What you are asked to do
Pull every line of the entries that has the word "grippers".

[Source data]
····················
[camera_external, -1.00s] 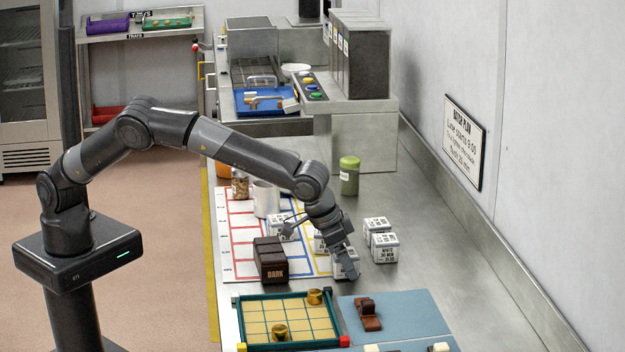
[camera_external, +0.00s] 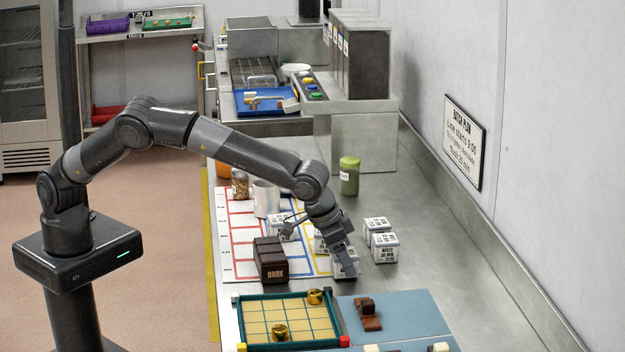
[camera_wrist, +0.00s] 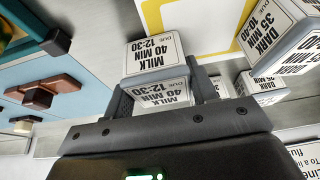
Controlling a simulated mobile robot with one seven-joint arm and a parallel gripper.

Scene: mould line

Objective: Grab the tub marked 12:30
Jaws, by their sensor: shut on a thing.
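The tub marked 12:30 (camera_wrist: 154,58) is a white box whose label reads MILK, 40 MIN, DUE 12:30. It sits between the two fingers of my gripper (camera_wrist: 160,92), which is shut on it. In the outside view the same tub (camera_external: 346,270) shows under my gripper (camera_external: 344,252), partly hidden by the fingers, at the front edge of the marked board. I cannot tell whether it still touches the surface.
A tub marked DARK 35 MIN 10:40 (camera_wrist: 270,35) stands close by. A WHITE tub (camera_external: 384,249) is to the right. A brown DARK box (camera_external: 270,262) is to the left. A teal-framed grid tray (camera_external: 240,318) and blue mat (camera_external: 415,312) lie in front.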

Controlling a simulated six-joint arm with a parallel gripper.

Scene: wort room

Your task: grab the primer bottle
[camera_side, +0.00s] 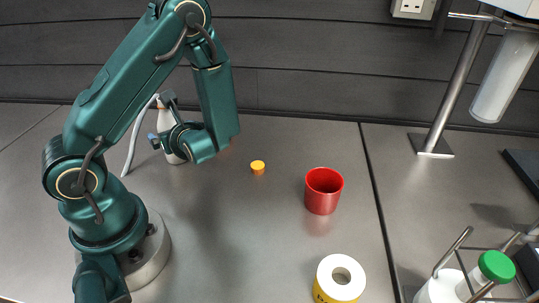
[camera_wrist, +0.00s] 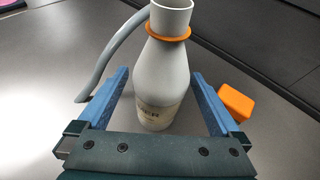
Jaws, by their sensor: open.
····················
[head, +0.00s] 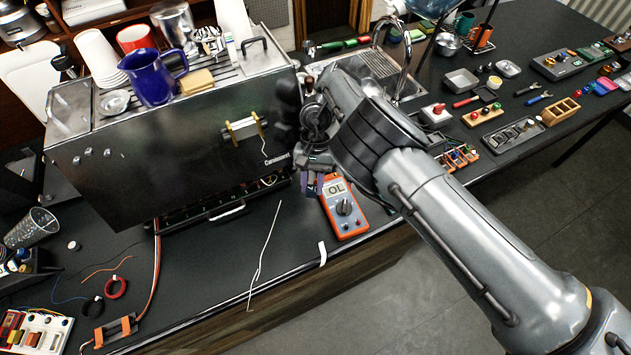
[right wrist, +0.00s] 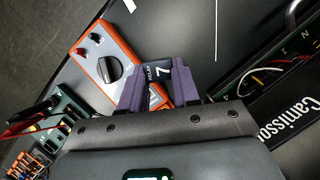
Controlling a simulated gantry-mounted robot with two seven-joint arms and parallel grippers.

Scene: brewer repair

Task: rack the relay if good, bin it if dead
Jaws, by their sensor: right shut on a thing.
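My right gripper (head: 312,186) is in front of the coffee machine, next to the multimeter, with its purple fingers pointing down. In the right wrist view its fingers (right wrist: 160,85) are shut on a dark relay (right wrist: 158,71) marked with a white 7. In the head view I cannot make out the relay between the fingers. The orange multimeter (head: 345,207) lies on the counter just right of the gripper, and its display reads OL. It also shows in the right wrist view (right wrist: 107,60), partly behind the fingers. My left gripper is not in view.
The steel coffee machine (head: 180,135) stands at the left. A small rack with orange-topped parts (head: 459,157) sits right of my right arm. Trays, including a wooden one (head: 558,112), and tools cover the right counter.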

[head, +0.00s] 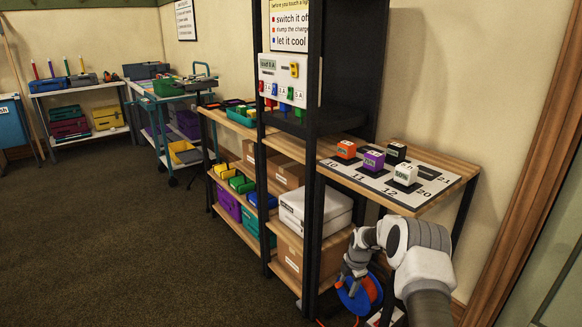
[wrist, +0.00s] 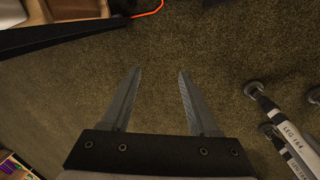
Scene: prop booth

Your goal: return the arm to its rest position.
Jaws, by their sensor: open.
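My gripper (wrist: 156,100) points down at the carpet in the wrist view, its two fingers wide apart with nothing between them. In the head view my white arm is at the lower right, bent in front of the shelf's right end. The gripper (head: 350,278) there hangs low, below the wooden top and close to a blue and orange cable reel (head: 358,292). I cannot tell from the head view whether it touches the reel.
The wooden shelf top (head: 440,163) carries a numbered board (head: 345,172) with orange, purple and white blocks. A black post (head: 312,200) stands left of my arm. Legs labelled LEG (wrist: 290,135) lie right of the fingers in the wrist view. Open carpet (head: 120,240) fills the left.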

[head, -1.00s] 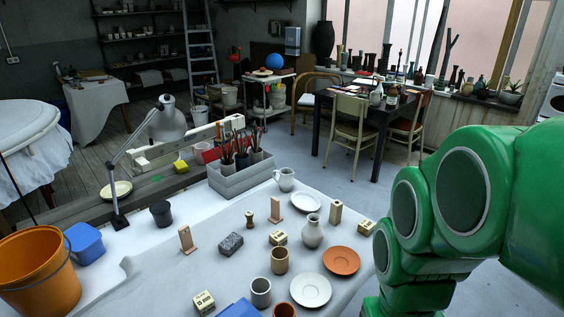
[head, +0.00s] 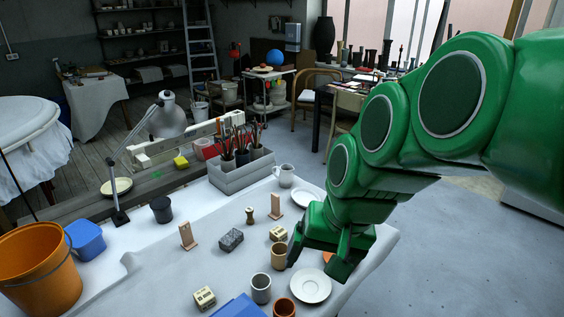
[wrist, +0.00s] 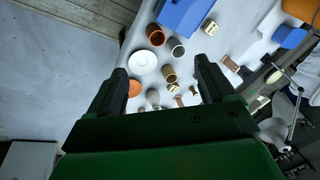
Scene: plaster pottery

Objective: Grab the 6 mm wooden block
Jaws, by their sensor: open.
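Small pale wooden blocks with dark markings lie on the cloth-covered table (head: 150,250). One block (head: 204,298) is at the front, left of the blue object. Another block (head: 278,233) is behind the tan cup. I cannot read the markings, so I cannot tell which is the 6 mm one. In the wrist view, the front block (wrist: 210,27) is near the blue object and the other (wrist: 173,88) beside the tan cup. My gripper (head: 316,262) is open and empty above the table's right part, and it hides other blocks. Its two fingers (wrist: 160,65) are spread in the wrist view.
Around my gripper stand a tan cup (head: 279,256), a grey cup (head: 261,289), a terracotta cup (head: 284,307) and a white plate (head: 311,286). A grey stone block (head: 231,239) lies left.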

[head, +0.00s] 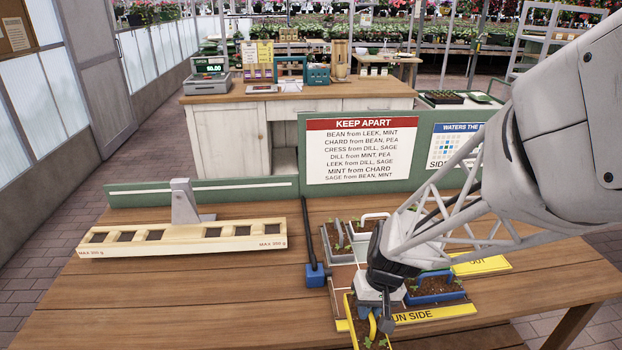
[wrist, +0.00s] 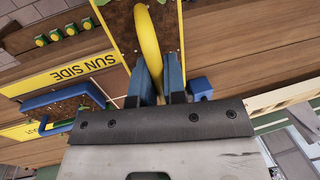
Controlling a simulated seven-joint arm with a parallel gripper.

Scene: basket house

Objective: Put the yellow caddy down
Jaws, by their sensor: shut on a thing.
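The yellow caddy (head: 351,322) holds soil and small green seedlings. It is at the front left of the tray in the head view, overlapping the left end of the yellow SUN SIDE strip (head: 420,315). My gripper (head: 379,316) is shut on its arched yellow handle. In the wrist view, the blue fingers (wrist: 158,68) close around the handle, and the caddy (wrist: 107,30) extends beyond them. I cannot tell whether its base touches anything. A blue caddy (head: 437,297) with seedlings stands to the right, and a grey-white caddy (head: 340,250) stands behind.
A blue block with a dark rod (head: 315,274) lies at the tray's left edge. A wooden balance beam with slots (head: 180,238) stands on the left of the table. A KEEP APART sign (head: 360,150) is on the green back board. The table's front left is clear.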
····················
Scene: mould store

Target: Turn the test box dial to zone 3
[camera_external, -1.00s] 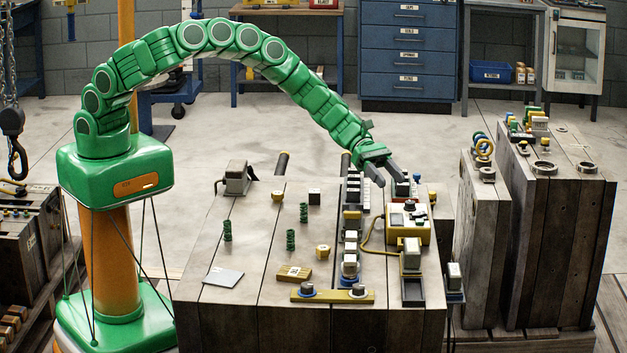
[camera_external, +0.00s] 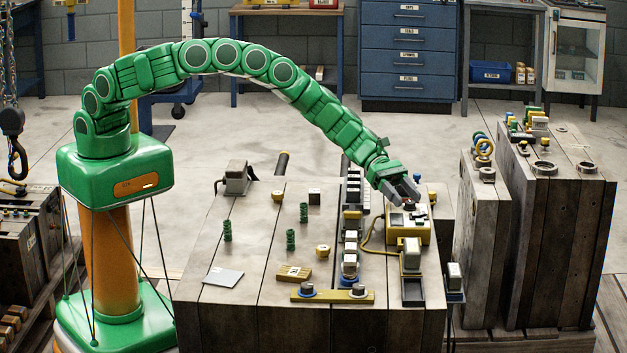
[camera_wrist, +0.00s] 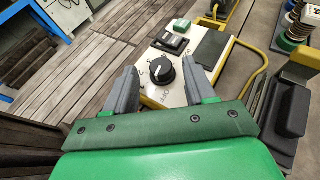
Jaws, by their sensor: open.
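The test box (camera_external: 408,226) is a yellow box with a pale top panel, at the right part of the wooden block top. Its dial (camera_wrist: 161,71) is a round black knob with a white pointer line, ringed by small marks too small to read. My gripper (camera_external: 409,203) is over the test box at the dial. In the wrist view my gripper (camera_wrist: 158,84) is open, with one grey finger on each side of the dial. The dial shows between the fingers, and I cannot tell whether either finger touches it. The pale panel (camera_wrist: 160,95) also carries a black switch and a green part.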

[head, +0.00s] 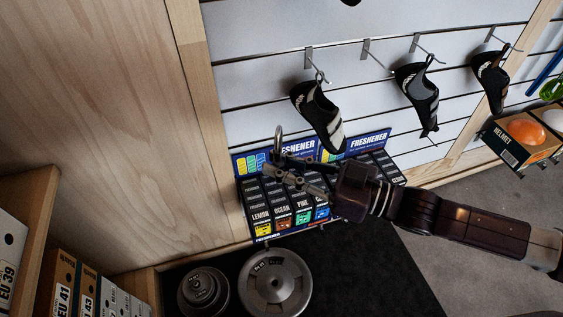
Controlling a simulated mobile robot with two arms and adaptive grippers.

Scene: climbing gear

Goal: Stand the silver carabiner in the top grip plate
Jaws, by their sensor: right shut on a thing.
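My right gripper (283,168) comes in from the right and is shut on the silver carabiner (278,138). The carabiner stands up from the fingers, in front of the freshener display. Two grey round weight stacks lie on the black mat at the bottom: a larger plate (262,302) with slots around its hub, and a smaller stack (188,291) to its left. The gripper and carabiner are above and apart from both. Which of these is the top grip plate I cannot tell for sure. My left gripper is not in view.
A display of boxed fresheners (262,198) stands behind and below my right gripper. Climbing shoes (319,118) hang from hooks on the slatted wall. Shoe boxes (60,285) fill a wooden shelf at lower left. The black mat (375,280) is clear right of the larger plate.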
····················
Written response
Controlling a simulated gantry-mounted robot with two seven-joint arms and parallel grippers.
Controlling a simulated mobile robot with two arms and adaptive grippers.

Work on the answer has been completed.